(Reuters) - About $1 million worth of smuggled marijuana was discovered last week in the spare tire compartments of newly assembled Ford Fusion sedans imported into the United States from Mexico, U.S. officials said on Monday.
The smuggling was uncovered on Wednesday when workers at a Ford dealer in Kent, Ohio found the marijuana in a new Fusion, said Major Dale Kelly of the Portage County Sheriff’s Office by phone.
In all, 15 Mexican-made Ford cars, each packed with marijuana instead of a spare tire, made it to Ohio by rail, the Drug Enforcement Agency said. The sheriff’s office said that the shipment crossed over the Mexican border in Arizona.
None of the cars, each packed with 32 pounds (14.5 kg) of marijuana, made it to consumers, Balzano said.
The marijuana was likely supposed to be collected at the rail station or in transit, Bob Balzano, resident agent-in-charge of the DEA in Youngstown, Ohio, said by phone.
After reaching Ohio by rail, nine of the 15 cars were then taken by truck to auto dealerships in Ohio and one went to a dealer in Pennsylvania, Balzano said. Five other cars never left the rail yard in Lordstown, Ohio.
Of the 15 cars, 14 were Ford Fusion sedans and one was a Lincoln MKZ sedan, Balzano said.
The marijuana was tightly packed into crescents, so that when two halves were put together, they created a circular shape like a tire.

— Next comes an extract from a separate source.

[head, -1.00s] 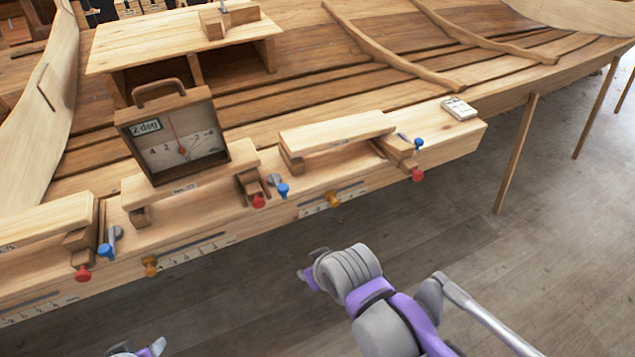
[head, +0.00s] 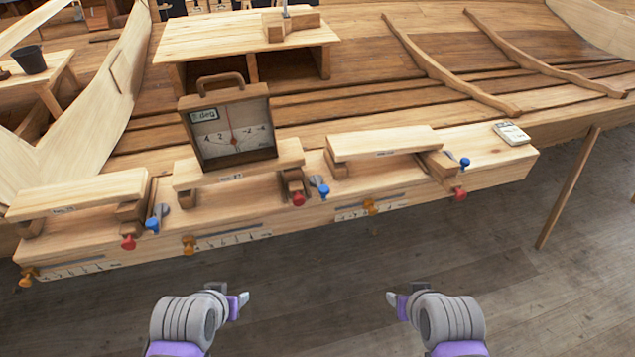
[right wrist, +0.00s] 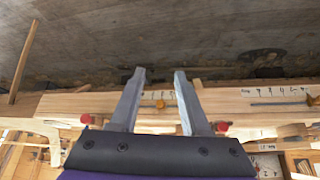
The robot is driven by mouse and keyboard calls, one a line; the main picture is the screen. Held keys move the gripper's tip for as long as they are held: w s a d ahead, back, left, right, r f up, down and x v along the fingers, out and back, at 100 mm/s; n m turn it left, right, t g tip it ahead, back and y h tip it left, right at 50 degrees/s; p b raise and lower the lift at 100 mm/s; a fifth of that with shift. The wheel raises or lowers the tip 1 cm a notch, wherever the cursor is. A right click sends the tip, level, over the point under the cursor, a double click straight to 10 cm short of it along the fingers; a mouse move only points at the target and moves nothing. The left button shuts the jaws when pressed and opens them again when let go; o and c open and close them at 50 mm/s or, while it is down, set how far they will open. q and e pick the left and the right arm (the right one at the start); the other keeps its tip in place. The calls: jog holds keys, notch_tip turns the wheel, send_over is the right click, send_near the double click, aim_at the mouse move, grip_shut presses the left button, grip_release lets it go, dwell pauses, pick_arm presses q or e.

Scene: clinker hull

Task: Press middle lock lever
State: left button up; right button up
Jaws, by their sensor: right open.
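The middle station of the front rail has a red knob (head: 298,198) and a blue-ended lever (head: 322,191) side by side under the plank's right end. Which one is the lock lever is not marked. My left gripper (head: 246,299) is low in front of the rail, apart from it; its jaw gap is not clear. My right gripper (head: 390,298) is to the right, also apart from the rail. In the right wrist view (right wrist: 160,76) it is open and empty. The right orange slider knob (right wrist: 160,103) shows beyond its fingers, with the middle red knob (right wrist: 222,126) to one side.
A dial gauge box (head: 230,128) stands on the middle plank (head: 187,178). Left and right stations have their own red knobs (head: 128,243) (head: 460,194) and blue levers (head: 153,223) (head: 465,163). Orange sliders (head: 189,245) (head: 371,207) stick out from the rail front. Open floor lies before it.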

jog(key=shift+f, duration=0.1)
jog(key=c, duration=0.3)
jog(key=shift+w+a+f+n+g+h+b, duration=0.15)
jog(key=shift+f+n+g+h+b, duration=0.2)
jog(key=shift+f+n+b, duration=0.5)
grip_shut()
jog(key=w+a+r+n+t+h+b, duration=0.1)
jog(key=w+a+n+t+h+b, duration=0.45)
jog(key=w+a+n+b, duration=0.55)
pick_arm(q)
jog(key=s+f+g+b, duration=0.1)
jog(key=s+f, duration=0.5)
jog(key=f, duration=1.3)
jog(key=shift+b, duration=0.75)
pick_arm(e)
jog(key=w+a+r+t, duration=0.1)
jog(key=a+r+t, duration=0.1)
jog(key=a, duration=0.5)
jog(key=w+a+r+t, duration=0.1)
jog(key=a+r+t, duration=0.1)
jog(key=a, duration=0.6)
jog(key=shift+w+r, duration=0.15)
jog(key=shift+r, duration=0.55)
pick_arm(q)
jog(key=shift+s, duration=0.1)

Ford Motor Co spokeswoman Kelli Felker said the U.S. automaker was working with the Federal Bureau of Investigation and U.S. Customs. “We have confirmed that this is not happening at our plant or at our internal shipping yards,” she said.
A similar smuggling attempt was discovered in March in Minnesota, where BNSF Railway police found 217 pounds of marijuana in seven vehicles, according to a Facebook posting by the police in Dilworth, Minnesota. Balzano said they were also Ford Fusion sedans shipped from Mexico.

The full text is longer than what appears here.